_The request_
In the listing that follows, count each line where the word "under" appears; write nothing but the count.
------------------------------------------------
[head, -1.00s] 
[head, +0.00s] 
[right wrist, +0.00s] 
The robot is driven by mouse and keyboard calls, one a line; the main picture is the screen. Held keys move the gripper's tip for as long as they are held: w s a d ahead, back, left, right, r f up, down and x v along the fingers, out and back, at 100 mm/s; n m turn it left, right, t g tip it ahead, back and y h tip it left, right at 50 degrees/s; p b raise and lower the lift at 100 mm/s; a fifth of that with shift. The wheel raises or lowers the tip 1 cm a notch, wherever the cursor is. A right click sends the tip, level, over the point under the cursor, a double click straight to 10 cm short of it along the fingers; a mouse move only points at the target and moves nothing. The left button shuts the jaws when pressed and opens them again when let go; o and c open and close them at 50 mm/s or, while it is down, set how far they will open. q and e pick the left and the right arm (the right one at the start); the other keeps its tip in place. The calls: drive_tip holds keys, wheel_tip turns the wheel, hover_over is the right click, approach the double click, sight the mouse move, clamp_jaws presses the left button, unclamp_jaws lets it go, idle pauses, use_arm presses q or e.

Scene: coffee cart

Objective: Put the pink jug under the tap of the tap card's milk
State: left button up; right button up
------------------------------------------------
_Exercise response_
2